Apr 25, 2024

Climate innovation: what role can universities play?

Alyssa Gilbert is co-chair of the UUCN, Director of Innovation at the Grantham Institute (Imperial College London), and Director of Undaunted – a partnership between Imperial and the Royal Institution. Ahead of Innovation Zero, she shares her perspective on the importance of universities in climate innovation. 

This blog reflects my personal experience working in a university on climate innovation, both at my home institution, and collaborating with universities all over the UK and further afield. I am always happy to hear, and learn from, other voices!

I believe that universities can play a transformative role in stimulating technology innovation for climate action. This type of innovation will only deliver part of the greenhouse gas emissions reductions and climate resilience that we urgently need. However, business model innovation will speed up the use of the technologies we already have, expanding their impact.

So what is the role of universities?

Many technology innovations are born in the research community – some within universities and others within innovative business settings. These discoveries and inventions need to be connected effectively to use cases, business experts and investment to grow and mature effectively.

In 2021, the UK Universities Climate Network (then, the COP26 Universities network) created an innovation showcase, sharing images of what research innovation looks like across UK universities. This project showed us that, across the UK university landscape, climate innovation is on the agenda of some researchers.

However, tapping into the innovative spirit is not enough – that’s why many universities now offer a range of support programmes for staff and students to build entrepreneurial skills. This type of support, which bridges the research and innovation world does not always have a clear home within university structures, nor an obvious funding source – factors which make it difficult for some institutions to provide the inspiration and structured support that proto-innovators require.

Programmes, where they do exist, vary wildly in their quality, pervasiveness and nature. In some ways this variety is helpful, creating varied ecosystems with their different strengths – some universities are better at delivering innovation via basic research, others at the prototype or manufacturing stage. On the other hand, sometimes this variety illustrates gaps, where we are failing to capture innovative potential as rapidly as we need to.

Universities are also often criticised by private sector investors for safeguarding intellectual property too closely, crippling the long-term prospects of the most ground-breaking technologies and inventions. It is tricky to find a balance between incentivising academic invention and entrepreneurship, delivering fair recompense to the university, unlocking university-level support for business growth and development, and offering a sufficiently attractive opportunity to private investors. Universities take different approaches here – with  the 2023 USIT guide from the TenU group of universities attempting to offer some consistency  and standardised approaches to intellectual property whilst providing clarity and a clear perspective of opportunities to inventors and founders

Also, we shouldn’t forget that universities have an equally important role in delivering the skills base for climate innovation via undergraduate, Master’s, PhD and other education programmes. The recent rise of programmes integrating climate change and innovation shows promise for the UK climate innovation pipeline.

So – what can you look out for?

Firstly, more work is being done help unearth research with a potential to deliver climate innovation – finding these solutions within our research base and rapidly bringing them to fruition is essential as climate change action becomes more pressing.

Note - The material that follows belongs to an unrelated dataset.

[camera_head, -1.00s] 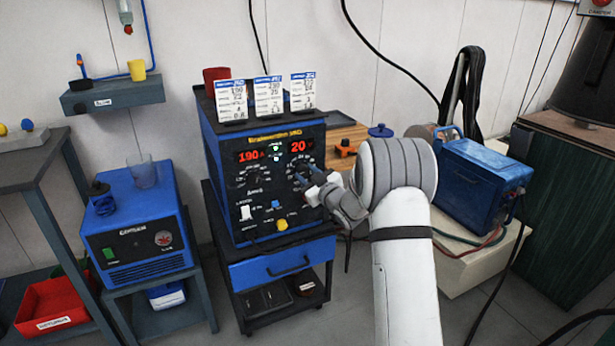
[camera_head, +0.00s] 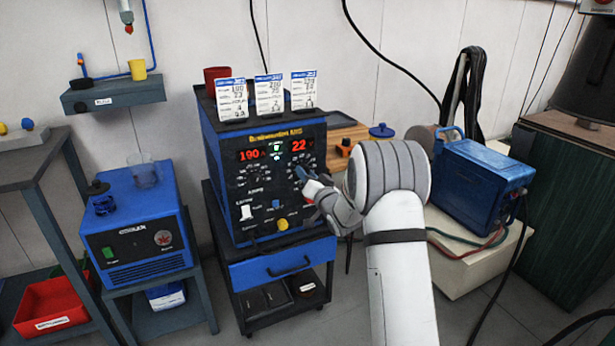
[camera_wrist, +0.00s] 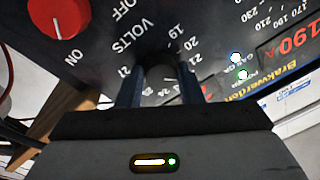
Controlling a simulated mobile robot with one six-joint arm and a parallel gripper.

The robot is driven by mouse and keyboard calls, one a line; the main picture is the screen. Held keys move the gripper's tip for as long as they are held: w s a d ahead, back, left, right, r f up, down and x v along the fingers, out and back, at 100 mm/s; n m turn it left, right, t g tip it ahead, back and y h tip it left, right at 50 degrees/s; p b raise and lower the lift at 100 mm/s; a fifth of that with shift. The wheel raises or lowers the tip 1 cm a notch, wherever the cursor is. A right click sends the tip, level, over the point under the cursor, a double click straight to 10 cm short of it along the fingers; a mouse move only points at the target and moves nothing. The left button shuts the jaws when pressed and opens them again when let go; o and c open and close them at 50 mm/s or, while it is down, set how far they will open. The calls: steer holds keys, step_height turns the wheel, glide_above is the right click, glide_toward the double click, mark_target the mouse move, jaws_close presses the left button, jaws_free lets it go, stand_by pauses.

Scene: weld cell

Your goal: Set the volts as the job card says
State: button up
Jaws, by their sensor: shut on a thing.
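The welder (camera_head: 230,190) stands on a cart, with a red amps display (camera_head: 249,155) reading 190 and a red volts display (camera_head: 303,152) reading 22. Three white job cards (camera_head: 232,100), (camera_head: 269,97), (camera_head: 304,91) stand on its top; their small figures are blurred. My gripper (camera_head: 303,176) is at the right dial of the front panel. In the wrist view my gripper (camera_wrist: 158,92) is shut on the dark volts knob (camera_wrist: 160,72), with the VOLTS label and scale numbers around it. The jaws hide part of the scale.
A red ON/OFF switch (camera_wrist: 60,15) is close to the knob in the wrist view. A yellow knob (camera_head: 282,224) and a white switch (camera_head: 246,212) sit lower on the panel. A blue cooler (camera_head: 135,225) stands at left, a blue case (camera_head: 485,180) at right.

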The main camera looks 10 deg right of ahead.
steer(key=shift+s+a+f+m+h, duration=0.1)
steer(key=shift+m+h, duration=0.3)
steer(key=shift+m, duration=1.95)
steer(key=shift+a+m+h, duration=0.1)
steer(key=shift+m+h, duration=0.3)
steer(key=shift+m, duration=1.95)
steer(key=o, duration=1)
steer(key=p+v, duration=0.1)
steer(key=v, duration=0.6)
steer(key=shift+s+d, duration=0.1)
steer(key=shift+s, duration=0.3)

Secondly, I expect to see specific climate innovation activities grow in UK universities. In parallel, these organisations are collaborating more, sharing our different strengths and building a more cohesive innovation network with each other. The UUCN innovation sub-group continues to work in this manner, with plans for a new online showcase of climate innovation, as well as attempts to secure joint, rather than competitive, funding.

We will be presenting some examples of our work to support early-stage start ups at our panel event at Innovation Zero, highlighting a selection of programmes from those available in the Greenhouse Accelerator programme at Imperial, through to a programme in Cranfield University, activity at the University of Derby and the University of Strathclyde, alongside a perspective from the British Antarctic Survey. Please do join us there to find out more about what is happening across the universities landscape on climate innovation.

Thirdly, we should continue to build regional partnerships and relationships with related actors, such as the catapults, ARIA- the UK’s new innovation agency, Innovate UK and other public or semi-public actors with the potential to build a more effective and impactful climate innovation ecosystem.

In parallel, nurturing trusted relationships with private sector actors, particularly the specialist climate investors, who are serious about the sector, can help maintain delicate partnerships with universities to maximise potential success – both in impact and in commercial outcomes – and create cohesive community.

Taken together, the UK climate innovation community can strive for much higher ambition in terms of climate impact and commercial outcomes, if we work together. In this way we can learn from the success of other innovation ecosystems – like those in the US – whilst building in some of our unique characteristics.

I am a firm believer that all kinds of other innovation are required to enable successful implementation of climate innovations at the scale and pace at which we require them. For example, innovations in policy, civil society, research, and education are all essential. In this regard, universities are in a unique position to inspire, build, and reward joint working and partnerships within and between organisations to connect technology experts with those in social science, business, culture, marketing and the arts to deliver the full impact potential of climate innovation.